The biggest problem with so much of post-modern art is that, being entirely subjective and, in fact, introspective, it’s difficult to tell whether the artist is one of the greatest and most profound thinkers in human history or a pompous buffoon. Guess which one my money’s usually on?

I often suspect that much post-modern art is a bad joke that gets taken to far, sort of like Kinkade. Maybe they shoot for an ironic commentary on post-modern art itself and then, accidentally, get taken seriously. Take a look at this piece, for example. Did anyone notice it came from “Susanne Vielmetter Los Angeles Projects?” Yeah, it looks like it came from the Projects, all right.
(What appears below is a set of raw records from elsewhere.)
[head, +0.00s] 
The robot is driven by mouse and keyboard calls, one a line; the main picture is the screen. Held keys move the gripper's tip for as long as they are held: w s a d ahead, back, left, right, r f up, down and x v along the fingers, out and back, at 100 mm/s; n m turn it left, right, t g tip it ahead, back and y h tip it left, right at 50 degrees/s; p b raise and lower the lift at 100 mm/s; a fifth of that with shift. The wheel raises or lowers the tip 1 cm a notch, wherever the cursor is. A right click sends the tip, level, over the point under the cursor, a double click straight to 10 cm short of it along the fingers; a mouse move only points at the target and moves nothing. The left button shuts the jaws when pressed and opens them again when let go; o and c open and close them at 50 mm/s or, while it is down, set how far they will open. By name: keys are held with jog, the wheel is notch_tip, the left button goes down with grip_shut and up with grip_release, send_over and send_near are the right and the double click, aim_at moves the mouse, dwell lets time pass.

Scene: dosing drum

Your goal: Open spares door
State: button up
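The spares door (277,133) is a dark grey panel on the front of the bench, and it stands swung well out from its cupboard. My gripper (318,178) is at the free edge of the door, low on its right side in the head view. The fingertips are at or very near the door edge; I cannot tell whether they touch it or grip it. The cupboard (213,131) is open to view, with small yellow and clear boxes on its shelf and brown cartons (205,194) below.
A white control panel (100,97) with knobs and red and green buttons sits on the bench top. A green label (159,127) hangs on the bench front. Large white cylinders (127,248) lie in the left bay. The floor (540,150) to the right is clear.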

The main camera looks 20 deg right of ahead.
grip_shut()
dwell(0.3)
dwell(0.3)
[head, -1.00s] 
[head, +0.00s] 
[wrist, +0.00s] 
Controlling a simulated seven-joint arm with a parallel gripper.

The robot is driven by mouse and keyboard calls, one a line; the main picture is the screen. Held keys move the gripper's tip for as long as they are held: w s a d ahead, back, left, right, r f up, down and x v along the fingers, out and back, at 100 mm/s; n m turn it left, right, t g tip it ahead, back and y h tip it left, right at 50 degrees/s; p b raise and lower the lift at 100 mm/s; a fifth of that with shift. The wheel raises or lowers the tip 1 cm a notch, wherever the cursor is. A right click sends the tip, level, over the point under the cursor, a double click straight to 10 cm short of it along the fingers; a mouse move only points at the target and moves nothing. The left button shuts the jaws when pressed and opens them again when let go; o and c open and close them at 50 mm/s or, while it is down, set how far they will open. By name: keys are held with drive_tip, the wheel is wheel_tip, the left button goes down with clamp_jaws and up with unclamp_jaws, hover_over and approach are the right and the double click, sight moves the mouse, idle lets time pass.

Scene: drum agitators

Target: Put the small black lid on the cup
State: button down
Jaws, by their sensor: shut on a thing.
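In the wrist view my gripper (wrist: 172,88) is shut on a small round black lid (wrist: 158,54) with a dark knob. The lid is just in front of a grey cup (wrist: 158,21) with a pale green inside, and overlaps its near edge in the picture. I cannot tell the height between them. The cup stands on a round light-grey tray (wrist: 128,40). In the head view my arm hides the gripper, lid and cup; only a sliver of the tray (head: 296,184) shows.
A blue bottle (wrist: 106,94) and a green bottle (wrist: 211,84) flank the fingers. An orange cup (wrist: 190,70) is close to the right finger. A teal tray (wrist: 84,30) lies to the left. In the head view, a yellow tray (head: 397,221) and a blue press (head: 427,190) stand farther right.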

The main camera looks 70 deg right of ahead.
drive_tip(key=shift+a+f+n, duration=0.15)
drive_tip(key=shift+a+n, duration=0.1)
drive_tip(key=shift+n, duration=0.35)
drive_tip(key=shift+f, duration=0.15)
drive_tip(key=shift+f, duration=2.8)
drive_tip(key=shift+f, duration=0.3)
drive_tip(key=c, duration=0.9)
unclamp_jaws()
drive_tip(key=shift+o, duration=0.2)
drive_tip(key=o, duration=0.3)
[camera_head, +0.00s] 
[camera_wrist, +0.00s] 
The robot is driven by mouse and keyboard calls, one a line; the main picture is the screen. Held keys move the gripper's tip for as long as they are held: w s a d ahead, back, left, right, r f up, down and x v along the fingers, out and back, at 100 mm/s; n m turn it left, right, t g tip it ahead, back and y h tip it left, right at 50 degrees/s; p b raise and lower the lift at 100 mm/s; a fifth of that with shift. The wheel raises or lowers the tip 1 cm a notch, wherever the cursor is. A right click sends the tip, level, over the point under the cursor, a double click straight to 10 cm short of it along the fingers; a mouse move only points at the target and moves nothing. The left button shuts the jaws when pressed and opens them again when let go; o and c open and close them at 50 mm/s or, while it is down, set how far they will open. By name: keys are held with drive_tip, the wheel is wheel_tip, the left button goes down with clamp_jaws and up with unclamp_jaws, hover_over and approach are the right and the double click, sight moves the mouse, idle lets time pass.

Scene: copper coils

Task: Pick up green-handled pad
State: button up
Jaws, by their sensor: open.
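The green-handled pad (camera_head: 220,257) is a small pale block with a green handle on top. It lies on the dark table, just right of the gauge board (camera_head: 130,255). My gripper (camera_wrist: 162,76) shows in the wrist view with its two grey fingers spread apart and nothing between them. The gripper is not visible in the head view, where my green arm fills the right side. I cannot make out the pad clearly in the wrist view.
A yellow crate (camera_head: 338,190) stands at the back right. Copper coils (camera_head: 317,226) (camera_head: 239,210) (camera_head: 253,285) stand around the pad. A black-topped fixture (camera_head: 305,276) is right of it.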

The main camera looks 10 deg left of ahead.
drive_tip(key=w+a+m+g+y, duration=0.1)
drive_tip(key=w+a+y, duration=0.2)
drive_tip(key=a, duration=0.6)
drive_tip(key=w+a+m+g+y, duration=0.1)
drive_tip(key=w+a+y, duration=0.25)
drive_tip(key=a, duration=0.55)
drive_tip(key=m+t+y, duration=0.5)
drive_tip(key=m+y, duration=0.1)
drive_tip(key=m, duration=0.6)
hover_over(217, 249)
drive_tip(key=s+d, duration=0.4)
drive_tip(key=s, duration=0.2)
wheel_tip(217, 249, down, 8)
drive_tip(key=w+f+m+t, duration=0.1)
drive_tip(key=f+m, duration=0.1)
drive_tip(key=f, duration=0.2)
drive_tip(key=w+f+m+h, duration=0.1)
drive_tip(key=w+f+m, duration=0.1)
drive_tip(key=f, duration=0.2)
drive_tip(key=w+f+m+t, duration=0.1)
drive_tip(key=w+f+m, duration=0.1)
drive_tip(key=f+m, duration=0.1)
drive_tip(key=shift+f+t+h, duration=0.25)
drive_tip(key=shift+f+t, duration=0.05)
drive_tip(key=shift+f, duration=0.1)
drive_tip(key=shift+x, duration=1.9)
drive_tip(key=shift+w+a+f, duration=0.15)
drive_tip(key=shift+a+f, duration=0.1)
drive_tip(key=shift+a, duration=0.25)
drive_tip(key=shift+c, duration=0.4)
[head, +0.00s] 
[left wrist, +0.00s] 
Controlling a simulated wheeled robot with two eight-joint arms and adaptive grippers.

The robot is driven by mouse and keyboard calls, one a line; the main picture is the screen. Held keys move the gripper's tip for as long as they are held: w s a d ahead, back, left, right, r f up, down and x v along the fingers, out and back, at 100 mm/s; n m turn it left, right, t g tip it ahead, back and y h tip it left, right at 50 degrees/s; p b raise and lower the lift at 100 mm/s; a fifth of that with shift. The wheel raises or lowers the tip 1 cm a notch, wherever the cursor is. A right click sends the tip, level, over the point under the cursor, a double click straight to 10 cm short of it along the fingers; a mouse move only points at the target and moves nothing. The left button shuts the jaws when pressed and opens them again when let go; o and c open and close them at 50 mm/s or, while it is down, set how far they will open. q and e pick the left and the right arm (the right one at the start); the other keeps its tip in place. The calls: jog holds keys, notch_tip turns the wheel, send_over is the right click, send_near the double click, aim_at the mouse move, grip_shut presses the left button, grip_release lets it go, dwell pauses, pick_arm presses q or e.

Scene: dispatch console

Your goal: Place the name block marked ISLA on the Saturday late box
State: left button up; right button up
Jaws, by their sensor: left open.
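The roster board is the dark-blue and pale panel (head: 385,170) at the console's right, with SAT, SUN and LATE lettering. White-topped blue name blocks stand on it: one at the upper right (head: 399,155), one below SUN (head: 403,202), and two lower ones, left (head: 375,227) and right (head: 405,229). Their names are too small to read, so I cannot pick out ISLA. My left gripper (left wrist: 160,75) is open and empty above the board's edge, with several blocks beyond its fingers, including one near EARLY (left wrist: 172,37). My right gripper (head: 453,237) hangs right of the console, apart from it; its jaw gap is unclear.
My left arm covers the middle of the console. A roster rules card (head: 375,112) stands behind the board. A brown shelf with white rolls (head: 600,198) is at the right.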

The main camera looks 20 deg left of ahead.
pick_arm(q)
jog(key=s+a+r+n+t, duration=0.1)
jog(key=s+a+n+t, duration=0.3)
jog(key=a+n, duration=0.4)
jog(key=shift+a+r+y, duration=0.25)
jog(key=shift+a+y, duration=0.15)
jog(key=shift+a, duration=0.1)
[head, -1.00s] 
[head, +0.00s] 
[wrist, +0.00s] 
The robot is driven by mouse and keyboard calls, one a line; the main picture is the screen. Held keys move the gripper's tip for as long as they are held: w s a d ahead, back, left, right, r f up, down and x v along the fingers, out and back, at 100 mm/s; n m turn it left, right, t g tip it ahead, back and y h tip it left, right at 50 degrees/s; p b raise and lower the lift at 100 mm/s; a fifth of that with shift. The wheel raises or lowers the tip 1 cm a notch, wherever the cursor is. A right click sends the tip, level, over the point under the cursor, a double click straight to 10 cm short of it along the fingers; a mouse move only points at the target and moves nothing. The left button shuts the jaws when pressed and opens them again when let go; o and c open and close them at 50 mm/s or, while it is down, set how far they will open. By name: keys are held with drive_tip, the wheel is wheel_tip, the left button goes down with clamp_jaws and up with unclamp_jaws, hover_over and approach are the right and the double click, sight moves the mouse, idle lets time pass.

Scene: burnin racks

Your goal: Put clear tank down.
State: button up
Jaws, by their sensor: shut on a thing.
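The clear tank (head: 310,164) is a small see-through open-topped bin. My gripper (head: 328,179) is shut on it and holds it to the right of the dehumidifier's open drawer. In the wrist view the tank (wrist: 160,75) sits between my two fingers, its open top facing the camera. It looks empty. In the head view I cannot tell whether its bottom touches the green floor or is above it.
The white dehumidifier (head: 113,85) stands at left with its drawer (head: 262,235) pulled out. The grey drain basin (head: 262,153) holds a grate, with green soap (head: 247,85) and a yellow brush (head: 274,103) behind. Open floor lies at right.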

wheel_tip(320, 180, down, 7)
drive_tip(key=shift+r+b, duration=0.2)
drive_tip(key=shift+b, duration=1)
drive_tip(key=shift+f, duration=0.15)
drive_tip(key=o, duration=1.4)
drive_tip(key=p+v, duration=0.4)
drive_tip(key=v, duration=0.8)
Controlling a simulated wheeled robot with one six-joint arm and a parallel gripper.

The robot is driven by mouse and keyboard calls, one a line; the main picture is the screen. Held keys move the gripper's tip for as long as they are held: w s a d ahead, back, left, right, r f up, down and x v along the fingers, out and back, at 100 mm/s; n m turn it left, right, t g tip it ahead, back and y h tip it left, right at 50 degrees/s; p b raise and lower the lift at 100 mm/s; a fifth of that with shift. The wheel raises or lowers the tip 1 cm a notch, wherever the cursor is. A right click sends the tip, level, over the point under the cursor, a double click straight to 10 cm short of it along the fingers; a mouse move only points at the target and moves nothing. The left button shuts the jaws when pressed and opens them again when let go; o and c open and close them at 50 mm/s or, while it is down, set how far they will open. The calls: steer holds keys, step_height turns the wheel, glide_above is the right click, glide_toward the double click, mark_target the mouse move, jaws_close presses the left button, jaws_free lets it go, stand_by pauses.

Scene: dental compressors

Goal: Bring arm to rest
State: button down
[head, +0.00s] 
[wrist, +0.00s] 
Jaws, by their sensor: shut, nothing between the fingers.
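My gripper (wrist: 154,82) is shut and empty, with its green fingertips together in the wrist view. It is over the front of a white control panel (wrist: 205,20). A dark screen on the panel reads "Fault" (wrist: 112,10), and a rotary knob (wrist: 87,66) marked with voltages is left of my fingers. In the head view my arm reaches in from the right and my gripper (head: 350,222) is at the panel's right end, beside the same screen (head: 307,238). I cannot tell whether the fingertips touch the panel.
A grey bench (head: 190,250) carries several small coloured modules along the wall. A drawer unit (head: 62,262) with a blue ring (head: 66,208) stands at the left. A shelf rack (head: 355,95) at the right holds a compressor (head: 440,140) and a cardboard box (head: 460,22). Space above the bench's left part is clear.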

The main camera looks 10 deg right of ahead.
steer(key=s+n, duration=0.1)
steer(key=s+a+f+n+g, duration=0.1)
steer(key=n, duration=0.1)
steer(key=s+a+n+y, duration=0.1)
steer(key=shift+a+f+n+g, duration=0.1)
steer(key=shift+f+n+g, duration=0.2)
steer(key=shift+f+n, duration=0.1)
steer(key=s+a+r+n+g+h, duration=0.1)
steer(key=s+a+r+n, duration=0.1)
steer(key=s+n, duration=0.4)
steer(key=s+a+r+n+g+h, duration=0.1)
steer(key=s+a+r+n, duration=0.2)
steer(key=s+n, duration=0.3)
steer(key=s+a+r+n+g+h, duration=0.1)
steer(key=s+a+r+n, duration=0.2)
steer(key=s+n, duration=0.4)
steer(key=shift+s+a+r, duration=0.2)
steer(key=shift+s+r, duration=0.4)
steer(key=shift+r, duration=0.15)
I agree that the kid who put in the quarter is more of an artist, insofar as zero is greater than a negative. But how was putting a quarter in any different than spitting on it would have been? If the one is art, then is not the other? Spitting, at least, would have sent a clear message.

The problem is that these so-called “artists” have no respect for art. When you take a piece of trash and put it in a museum, the message you’re sending is not that trash is art; the message you’re sending is that art is trash. If art is so vague that anything can be a work of art, just by the “artist” saying so, then art has become meaningless and pointless.

I’ll never forget the Earthroom. I was assigned to review it for a special elective expository writing class focusing on art criticism. I’m not a big fan of writing art criticism; I just picked that section because it was the only remaining section of Expository Writing II Honors (a required freshman class) that fit my schedule.

So I tromped down to Soho, and discovered that the Earthroom was basically just that: a Soho loft apartment filled about 3’ high with dirt. Clean dirt, but dirt nonetheless. How the hell do you review an apartment full of dirt? Being a literarily inclined person who has written lots of papers on, say, the meaning of the yellow butterflies in a García Marquez short story, I’m no stranger to making shit up. But this was a bit much even for me.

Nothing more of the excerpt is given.